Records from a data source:
────
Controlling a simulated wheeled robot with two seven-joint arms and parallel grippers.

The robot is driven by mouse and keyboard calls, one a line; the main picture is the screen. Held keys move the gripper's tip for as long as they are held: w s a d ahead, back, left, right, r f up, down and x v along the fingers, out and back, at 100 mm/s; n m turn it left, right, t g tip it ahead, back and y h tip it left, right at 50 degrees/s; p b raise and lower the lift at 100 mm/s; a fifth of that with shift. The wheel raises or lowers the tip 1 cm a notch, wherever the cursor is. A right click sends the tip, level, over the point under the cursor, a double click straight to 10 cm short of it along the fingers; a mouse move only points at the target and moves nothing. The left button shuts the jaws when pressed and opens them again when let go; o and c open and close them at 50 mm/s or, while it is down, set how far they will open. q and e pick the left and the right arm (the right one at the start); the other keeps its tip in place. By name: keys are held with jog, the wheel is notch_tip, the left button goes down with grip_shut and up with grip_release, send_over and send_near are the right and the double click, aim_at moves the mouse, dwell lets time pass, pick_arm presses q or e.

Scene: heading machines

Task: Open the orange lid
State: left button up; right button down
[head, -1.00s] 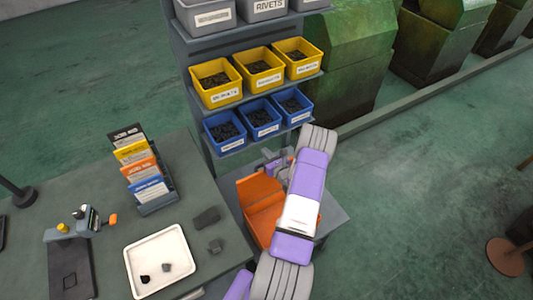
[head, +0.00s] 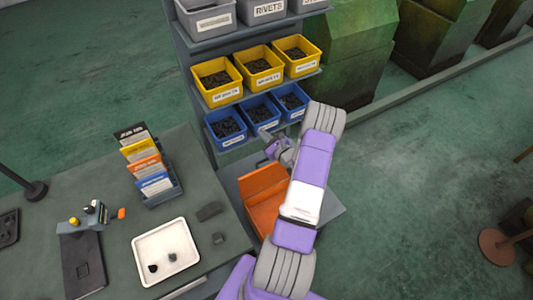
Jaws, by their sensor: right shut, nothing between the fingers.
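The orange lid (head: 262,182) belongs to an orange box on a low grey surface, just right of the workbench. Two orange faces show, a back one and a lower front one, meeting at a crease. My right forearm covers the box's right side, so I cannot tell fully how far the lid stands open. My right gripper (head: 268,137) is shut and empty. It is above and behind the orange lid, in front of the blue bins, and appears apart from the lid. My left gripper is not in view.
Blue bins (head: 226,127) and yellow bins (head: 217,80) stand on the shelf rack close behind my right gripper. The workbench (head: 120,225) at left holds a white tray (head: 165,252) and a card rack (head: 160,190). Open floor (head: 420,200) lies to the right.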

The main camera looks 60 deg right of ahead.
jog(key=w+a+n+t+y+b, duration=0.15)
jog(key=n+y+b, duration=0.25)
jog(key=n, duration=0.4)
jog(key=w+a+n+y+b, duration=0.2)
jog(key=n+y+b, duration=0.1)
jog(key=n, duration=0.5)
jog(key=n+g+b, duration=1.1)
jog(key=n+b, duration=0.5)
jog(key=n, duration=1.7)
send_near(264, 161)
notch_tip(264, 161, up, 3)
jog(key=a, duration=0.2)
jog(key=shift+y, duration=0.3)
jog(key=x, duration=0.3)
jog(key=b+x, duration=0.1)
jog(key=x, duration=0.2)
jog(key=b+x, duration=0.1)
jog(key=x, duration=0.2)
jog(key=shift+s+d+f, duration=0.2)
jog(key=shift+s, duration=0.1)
────
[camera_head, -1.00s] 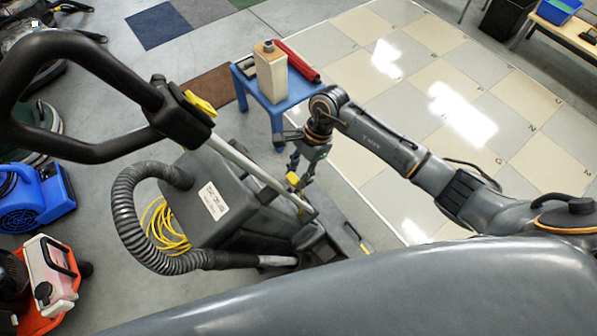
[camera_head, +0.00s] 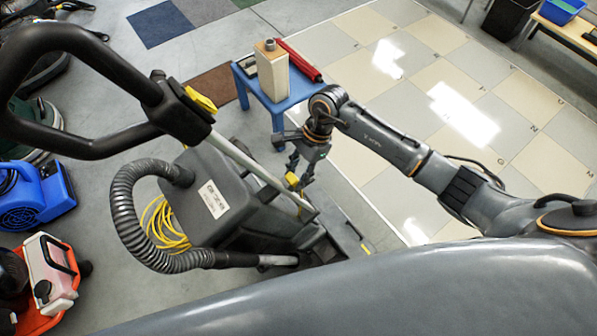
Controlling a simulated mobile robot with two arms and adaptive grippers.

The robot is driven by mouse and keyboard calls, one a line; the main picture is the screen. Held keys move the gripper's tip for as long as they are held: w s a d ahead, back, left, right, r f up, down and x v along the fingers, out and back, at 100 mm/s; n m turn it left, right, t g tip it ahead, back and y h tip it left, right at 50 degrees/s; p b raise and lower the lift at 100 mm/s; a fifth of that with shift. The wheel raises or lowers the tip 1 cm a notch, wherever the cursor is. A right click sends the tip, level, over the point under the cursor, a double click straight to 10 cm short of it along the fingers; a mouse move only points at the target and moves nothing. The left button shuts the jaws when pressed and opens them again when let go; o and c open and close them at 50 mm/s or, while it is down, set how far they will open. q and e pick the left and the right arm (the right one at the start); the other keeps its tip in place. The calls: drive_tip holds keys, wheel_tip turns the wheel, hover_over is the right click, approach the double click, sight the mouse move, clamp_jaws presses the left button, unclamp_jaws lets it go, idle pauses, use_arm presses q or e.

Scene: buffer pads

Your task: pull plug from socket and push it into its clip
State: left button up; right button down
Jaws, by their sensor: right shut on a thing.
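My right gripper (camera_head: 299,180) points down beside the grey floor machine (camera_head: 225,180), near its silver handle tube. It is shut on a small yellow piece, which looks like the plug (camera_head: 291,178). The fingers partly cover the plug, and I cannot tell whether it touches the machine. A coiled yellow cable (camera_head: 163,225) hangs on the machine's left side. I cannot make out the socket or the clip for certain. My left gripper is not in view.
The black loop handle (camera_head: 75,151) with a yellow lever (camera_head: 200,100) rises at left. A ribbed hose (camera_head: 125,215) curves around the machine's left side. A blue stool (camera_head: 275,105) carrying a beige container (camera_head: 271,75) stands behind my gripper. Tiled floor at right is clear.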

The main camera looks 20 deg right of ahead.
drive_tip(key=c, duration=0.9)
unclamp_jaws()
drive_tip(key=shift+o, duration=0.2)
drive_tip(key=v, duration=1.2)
────
Directions for this task: Take each line of the material that contains the word "simulated" and list it.

Task solution:
Controlling a simulated wheeled robot with two seven-joint arms and parallel grippers.
Controlling a simulated mobile robot with two arms and adaptive grippers.

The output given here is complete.